Уплывают отражения с поверхности памяти, как светлые облака с зеркала моря; но иногда поток дней погружает в таинственную глубину, в которой сливаются времена, и прошедшее остается непреходящим.

Потоком благословения ощущала я дни на Синае. И перепад уровней моего бытия — до черты у подножия Святой горы и после этой черты — был переходом от обыденного к чудесному, от принадлежащего мне самой — к тому, что превосходит мои возможности и открывается как дар и милость.

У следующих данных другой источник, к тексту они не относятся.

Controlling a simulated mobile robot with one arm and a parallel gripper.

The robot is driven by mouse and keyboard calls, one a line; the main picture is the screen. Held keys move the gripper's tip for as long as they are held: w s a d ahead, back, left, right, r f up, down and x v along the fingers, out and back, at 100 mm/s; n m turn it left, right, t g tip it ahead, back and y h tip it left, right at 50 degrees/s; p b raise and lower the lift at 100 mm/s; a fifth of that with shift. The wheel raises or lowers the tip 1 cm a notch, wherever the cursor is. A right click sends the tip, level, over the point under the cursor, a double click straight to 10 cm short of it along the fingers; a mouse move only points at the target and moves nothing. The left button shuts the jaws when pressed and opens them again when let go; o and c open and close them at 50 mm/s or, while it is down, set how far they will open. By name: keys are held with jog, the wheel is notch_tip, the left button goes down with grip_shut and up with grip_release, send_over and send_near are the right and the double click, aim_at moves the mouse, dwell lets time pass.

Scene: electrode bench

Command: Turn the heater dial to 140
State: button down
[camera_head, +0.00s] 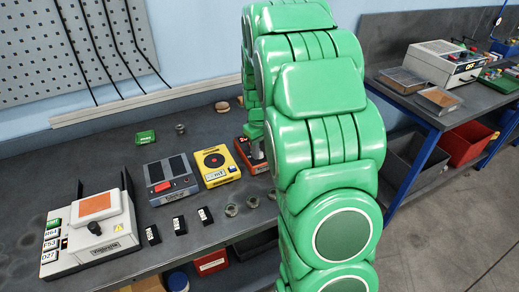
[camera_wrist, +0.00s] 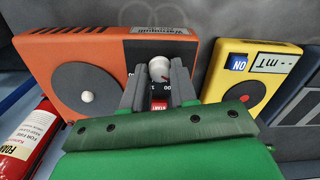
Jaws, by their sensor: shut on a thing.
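The orange heater (camera_wrist: 70,52) fills the left of the wrist view, with a dark disc and a black panel. Its pale round dial (camera_wrist: 160,67) sits on the black panel, with small white scale marks partly visible. My gripper (camera_wrist: 158,80) is shut on the dial, one grey finger at each side. The fingers cover part of the scale, and the dial's setting is too small to read. In the head view the heater (camera_head: 245,162) is mostly hidden behind my green arm, and my gripper (camera_head: 256,148) is over it.
A yellow device (camera_wrist: 244,78) stands close on the right of the heater. A red bottle (camera_wrist: 30,138) is at the left in the wrist view. On the bench (camera_head: 110,160) are a grey two-pad device (camera_head: 170,180), a white hotplate-like unit (camera_head: 98,230) and several small black blocks (camera_head: 179,225).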

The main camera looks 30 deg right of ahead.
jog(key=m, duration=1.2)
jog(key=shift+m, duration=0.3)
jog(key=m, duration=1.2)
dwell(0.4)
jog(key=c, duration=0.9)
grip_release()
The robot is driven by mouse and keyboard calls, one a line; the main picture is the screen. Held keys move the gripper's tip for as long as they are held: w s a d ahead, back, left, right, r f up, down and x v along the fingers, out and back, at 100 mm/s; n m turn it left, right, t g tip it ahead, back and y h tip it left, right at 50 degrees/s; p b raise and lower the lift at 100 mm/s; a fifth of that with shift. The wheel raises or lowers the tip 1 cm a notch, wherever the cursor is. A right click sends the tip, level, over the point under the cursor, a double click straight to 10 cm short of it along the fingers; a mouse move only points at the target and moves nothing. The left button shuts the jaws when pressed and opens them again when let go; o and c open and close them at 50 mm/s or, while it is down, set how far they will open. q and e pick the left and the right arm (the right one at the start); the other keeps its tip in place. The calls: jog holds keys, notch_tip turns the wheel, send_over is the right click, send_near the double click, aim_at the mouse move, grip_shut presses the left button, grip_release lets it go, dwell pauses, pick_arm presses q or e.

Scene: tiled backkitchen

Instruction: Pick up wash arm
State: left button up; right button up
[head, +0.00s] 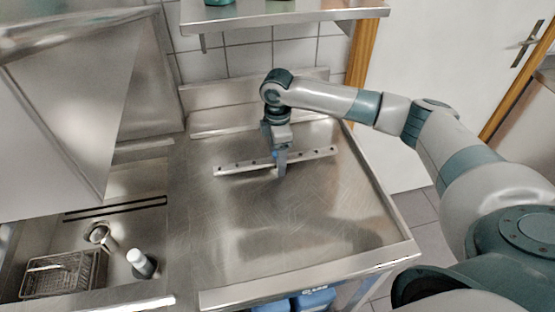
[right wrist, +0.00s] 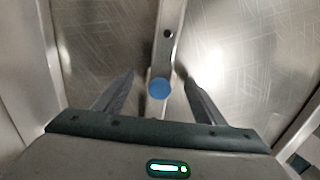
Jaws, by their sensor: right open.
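The wash arm (head: 232,168) is a long, thin metal bar with small dark holes along it. It lies across the steel drainboard in the head view. My right gripper (head: 281,172) points down over its middle. In the right wrist view the wash arm (right wrist: 170,40) runs up the picture, with a blue round cap (right wrist: 158,88) at its middle. The open fingers of my right gripper (right wrist: 158,95) stand on both sides of the bar, with a gap on each side. The stretch of the bar below the cap is partly hidden by the gripper body. My left gripper does not show.
The steel drainboard (head: 300,235) is otherwise bare and has raised edges. At left are a sink with a wire basket (head: 62,275), a white-capped bottle (head: 140,263) and a steel hood (head: 70,100). A shelf (head: 285,17) hangs above the back.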

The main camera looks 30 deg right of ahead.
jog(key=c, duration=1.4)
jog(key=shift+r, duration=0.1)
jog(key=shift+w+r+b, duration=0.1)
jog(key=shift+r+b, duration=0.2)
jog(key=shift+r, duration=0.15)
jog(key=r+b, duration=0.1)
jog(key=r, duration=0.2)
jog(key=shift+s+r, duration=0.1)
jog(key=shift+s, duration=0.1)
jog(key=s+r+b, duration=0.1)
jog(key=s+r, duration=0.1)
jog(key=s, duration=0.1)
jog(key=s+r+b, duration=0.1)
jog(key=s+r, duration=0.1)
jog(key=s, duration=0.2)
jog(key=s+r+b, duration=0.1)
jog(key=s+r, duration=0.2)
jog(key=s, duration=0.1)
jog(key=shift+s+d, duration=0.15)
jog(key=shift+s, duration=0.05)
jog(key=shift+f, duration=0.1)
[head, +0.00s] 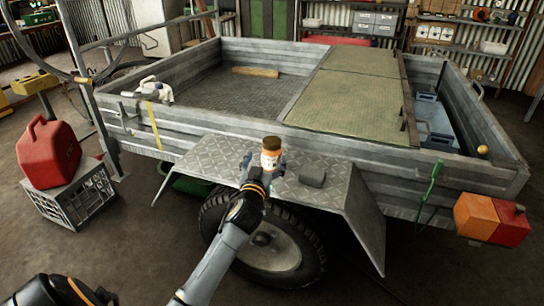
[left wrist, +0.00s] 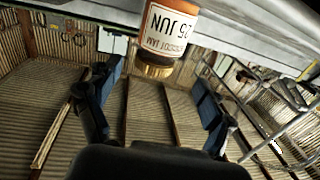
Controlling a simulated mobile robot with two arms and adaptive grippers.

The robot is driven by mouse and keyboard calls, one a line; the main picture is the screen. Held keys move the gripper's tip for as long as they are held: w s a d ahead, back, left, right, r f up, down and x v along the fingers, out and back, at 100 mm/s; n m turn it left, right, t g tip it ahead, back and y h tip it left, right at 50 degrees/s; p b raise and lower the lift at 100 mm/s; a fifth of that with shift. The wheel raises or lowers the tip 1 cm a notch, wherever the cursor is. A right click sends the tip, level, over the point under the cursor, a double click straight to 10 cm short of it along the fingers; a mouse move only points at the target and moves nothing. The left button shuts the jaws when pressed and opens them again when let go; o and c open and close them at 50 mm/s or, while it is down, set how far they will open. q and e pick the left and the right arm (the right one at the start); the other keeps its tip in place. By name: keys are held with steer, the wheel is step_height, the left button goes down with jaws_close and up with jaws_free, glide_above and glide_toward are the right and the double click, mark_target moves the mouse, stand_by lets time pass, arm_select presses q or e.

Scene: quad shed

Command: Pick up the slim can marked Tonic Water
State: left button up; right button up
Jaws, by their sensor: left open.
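I cannot make out a slim can marked Tonic Water in either view. A jar (head: 270,158) with a brown-gold lid stands at the trailer's metal fender, just beyond my left gripper (head: 254,178). In the left wrist view the jar (left wrist: 168,30) appears upside down; its white label reads "25 JUN" and a partly legible word ending in "COT JAM". My left gripper (left wrist: 153,100) is open, its two dark fingers spread wide, with nothing between the tips. The jar is beyond them. My right gripper is not in view.
A grey block (head: 312,175) lies on the fender (head: 340,195) right of the jar. The trailer's side wall (head: 330,152) rises behind. A red fuel can (head: 48,155) sits on a crate (head: 75,197) at left. An orange-red lamp (head: 490,219) sticks out at right.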

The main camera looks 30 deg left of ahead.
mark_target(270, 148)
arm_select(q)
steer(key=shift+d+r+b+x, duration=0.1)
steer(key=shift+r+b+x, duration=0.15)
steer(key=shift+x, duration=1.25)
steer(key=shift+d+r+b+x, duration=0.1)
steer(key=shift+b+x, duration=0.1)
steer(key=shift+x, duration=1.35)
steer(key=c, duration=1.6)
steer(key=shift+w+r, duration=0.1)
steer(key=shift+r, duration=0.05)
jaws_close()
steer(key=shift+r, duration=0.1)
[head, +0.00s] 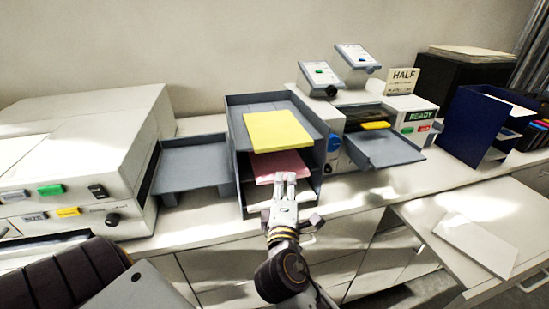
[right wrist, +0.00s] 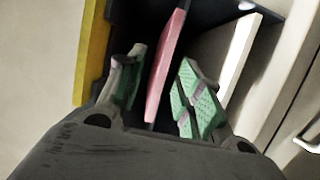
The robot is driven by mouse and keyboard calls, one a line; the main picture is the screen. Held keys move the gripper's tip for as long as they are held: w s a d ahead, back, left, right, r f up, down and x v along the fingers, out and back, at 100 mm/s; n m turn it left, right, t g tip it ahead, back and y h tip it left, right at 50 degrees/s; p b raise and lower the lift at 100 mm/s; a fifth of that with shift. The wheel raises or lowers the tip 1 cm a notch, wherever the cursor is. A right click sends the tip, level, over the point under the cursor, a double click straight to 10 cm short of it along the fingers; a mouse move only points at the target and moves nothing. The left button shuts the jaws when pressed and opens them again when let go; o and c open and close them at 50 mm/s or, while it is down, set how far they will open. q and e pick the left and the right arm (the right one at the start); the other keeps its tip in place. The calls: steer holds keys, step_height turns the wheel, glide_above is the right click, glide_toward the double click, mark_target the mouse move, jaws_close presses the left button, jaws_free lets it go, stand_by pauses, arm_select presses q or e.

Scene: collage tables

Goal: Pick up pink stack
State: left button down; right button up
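The pink stack (head: 272,164) lies flat on a middle shelf of a dark grey tray sorter (head: 240,160), below a yellow stack (head: 277,131). My right gripper (head: 285,181) is at the front edge of the pink stack. In the right wrist view, the pink stack (right wrist: 165,68) appears edge-on between the two green-padded fingers of my right gripper (right wrist: 163,92). The fingers are open, with a visible gap on each side of the stack. The back of the stack is hidden in the sorter. My left gripper is out of view.
A white machine (head: 90,130) with a grey output tray (head: 193,165) stands left of the sorter. Another machine (head: 405,108) with a tray (head: 385,150) stands to the right, then a blue rack (head: 470,125). A lower white table (head: 450,220) is at right.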

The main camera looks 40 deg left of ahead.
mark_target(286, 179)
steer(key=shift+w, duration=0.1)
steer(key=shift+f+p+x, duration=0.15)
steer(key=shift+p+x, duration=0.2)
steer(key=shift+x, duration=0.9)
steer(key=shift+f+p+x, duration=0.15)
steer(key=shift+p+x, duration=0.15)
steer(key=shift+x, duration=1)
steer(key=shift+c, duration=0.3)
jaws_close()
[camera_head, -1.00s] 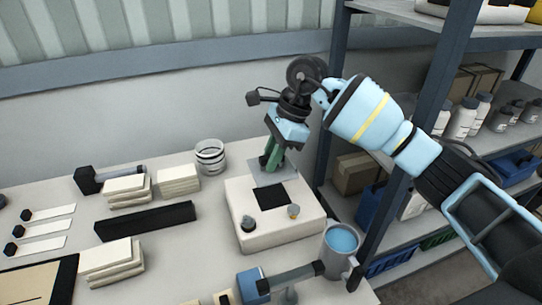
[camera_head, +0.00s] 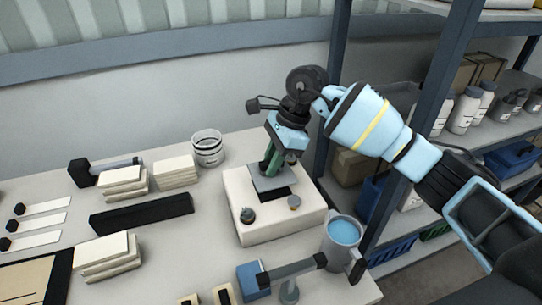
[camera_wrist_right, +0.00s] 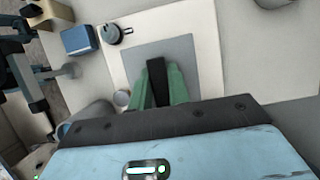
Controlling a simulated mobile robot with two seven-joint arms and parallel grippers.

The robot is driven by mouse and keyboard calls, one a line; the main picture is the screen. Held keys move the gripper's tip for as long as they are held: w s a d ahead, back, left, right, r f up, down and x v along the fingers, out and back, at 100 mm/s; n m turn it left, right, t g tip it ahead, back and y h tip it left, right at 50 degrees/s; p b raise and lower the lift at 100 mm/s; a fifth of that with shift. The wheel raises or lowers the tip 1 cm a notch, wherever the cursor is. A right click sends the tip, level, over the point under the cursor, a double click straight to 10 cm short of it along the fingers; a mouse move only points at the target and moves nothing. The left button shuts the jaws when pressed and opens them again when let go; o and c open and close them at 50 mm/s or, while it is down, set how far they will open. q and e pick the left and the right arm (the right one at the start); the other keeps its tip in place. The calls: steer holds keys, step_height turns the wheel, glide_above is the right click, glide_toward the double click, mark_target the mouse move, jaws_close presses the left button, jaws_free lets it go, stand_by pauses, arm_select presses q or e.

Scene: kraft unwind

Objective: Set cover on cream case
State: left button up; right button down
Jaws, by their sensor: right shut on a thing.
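The cream case (camera_head: 245,228) sits on the bench in the head view, with a dark opening (camera_head: 281,191) in its top and two small knobs in front of it. My right gripper (camera_head: 268,168) has green fingers and is over the case, shut on the grey flat cover (camera_head: 263,183). The cover hides part of the opening; a dark strip still shows at its near right side. In the right wrist view the cover (camera_wrist_right: 195,65) lies below the green fingers, which grip its black handle (camera_wrist_right: 157,82). I cannot tell whether the cover touches the case. My left gripper is not in view.
A mug with blue contents (camera_head: 343,232) stands close to the case's right. A clear jar (camera_head: 208,148), stacks of cream blocks (camera_head: 175,172) and a black bar (camera_head: 142,213) lie to the left. A shelf post (camera_head: 390,150) rises at the right.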

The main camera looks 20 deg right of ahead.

Одним из самых глубинных событий осталась литургия в часовне Неопалимой Купины.

Ее совершают с первых веков на корне Тернового Куста раз в неделю, в субботу; для братии это привычно, как восход солнца, и никому не пришло в голову, что я могу этого не знать. А я об этом не знала еще в ночь перед моей последней, второй в монастыре субботой.

Но кто-то стал исподволь меня к ней готовить — Ангел-хранитель? Или пророк Моисей, местный распорядитель Священной Трапезы? Или русские святые, молитвами которых я совершила дальний путь?

Меня давно беспокоило, как я буду исповедоваться перед причастием: моего знания английского едва хватало, чтобы понимать и выговаривать простые слова. Никто не исповедовался в храме перед литургией — паломников по утрам почти не бывает, а у монахов есть особое время для беседы с духовным отцом. Отец Адриан и отец Павел не исповедовали по-английски и отправили меня к архиепископу. Меньше всего хотелось мне беспокоить архиепископа по столь для меня личному, а для него незначительному поводу, как мои грехи. — «Почему? — удивился отец Павел. — Все монахи исповедуются у него. Я скажу о вас сам. Он у нас очень добрый».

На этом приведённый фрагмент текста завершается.